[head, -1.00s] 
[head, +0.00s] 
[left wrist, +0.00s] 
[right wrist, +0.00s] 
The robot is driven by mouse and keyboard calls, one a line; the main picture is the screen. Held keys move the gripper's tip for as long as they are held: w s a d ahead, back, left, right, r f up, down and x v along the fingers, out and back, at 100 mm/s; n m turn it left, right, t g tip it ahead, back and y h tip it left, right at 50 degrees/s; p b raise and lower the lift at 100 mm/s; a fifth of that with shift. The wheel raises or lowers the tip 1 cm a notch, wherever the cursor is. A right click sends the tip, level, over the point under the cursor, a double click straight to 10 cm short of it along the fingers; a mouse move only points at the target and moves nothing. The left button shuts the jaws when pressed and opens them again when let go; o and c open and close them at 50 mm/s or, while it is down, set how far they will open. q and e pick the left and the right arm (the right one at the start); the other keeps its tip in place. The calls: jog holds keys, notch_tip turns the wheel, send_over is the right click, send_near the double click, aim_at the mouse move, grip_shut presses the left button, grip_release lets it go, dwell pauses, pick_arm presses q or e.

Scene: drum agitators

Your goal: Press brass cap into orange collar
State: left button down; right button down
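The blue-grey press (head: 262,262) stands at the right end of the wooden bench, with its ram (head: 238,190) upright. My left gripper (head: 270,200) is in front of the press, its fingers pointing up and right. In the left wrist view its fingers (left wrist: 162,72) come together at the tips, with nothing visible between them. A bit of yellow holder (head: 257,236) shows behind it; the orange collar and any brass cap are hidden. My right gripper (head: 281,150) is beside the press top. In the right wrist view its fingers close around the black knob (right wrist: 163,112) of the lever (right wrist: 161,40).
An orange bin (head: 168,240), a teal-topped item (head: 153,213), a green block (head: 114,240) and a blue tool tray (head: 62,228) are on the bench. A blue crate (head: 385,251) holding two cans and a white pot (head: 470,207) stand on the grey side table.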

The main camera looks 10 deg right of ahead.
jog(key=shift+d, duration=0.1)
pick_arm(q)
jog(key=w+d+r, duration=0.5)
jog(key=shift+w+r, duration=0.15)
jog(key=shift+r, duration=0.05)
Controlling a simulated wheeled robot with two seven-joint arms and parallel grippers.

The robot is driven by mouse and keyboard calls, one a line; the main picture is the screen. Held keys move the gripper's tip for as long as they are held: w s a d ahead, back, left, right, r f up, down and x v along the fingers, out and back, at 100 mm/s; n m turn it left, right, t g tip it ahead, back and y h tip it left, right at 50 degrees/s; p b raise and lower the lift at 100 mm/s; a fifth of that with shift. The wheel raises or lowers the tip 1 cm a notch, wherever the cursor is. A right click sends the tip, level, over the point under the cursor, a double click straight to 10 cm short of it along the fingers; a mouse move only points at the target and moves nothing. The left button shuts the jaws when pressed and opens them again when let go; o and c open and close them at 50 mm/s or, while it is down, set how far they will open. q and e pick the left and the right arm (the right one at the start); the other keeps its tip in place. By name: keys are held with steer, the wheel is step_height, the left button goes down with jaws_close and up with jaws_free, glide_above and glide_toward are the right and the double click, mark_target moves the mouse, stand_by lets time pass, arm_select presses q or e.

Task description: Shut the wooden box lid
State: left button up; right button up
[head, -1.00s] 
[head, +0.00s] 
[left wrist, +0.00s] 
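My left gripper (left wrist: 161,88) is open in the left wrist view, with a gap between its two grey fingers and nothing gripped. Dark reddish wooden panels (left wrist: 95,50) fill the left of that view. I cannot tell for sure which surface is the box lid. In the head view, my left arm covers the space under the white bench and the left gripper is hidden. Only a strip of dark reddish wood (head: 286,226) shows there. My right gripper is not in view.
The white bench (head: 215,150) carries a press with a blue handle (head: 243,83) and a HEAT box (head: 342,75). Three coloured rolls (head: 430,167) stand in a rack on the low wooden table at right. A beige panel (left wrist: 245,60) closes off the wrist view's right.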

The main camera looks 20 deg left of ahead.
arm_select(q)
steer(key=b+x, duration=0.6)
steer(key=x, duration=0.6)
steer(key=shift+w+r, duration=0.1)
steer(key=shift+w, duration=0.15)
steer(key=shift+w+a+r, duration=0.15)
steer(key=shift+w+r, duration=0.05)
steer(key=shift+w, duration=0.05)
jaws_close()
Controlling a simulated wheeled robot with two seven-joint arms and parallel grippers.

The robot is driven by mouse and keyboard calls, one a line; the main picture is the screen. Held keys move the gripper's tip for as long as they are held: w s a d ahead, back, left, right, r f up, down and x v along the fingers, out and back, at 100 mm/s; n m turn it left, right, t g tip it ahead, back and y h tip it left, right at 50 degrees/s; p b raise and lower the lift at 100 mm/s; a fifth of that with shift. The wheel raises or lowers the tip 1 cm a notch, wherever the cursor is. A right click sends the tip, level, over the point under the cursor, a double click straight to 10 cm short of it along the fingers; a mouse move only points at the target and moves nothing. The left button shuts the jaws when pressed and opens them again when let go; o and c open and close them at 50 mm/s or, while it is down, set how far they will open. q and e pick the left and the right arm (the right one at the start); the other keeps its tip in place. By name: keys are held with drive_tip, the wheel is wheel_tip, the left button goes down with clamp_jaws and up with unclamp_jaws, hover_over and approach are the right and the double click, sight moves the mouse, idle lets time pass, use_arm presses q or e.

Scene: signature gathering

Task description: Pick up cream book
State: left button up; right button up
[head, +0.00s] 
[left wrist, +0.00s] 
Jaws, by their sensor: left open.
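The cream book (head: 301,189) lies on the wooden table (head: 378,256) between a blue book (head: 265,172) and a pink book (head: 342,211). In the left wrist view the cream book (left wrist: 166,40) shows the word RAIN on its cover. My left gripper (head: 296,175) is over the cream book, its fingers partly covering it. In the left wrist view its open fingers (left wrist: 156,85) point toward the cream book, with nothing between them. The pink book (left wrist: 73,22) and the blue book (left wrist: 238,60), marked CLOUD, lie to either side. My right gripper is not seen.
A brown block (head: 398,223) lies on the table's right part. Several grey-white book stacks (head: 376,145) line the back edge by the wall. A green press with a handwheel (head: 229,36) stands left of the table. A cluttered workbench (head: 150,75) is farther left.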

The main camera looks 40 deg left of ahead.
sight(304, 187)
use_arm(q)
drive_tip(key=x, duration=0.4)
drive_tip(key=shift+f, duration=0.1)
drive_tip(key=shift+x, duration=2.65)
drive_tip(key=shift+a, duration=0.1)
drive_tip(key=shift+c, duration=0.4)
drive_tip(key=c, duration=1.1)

==

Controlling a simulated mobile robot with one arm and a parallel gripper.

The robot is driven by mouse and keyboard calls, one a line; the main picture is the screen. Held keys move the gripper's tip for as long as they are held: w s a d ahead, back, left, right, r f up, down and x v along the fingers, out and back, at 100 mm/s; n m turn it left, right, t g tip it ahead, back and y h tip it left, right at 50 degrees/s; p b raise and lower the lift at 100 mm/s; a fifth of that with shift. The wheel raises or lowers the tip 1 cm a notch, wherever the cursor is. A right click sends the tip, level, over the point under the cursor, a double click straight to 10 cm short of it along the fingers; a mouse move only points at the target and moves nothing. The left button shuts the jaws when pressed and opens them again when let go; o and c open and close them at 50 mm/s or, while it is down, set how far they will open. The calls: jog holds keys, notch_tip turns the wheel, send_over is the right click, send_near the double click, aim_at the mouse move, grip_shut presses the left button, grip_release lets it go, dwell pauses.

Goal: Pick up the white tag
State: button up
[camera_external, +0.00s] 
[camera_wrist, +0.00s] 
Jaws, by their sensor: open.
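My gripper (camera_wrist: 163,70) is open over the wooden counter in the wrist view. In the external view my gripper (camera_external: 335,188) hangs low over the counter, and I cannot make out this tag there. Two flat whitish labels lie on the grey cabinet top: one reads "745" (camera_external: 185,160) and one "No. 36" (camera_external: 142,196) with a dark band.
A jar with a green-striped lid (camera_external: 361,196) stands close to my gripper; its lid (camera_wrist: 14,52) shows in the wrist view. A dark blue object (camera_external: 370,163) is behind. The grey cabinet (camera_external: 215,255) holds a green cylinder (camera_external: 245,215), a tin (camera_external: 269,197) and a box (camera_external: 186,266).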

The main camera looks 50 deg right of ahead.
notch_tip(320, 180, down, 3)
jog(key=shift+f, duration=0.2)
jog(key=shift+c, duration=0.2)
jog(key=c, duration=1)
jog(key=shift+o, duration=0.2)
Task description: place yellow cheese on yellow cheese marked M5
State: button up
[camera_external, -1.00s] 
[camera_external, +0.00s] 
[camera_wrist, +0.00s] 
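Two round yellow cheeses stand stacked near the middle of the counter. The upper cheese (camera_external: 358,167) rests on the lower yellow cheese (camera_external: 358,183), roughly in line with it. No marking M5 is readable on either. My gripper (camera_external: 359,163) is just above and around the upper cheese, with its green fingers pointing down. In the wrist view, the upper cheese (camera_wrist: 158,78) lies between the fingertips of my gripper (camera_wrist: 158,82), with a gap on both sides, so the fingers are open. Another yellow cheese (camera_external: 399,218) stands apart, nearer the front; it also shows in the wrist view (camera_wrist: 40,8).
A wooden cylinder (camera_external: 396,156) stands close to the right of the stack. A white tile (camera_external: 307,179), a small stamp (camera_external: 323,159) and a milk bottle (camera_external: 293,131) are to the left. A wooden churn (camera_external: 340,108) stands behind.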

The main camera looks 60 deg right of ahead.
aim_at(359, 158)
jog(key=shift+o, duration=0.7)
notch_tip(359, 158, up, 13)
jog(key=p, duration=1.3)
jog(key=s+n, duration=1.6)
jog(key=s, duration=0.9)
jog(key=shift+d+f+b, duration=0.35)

- **Short exercise**:
Gather each line from the entries above that includes the word "Scene".

- **Final result**:
Scene: drum agitators
Scene: signature gathering

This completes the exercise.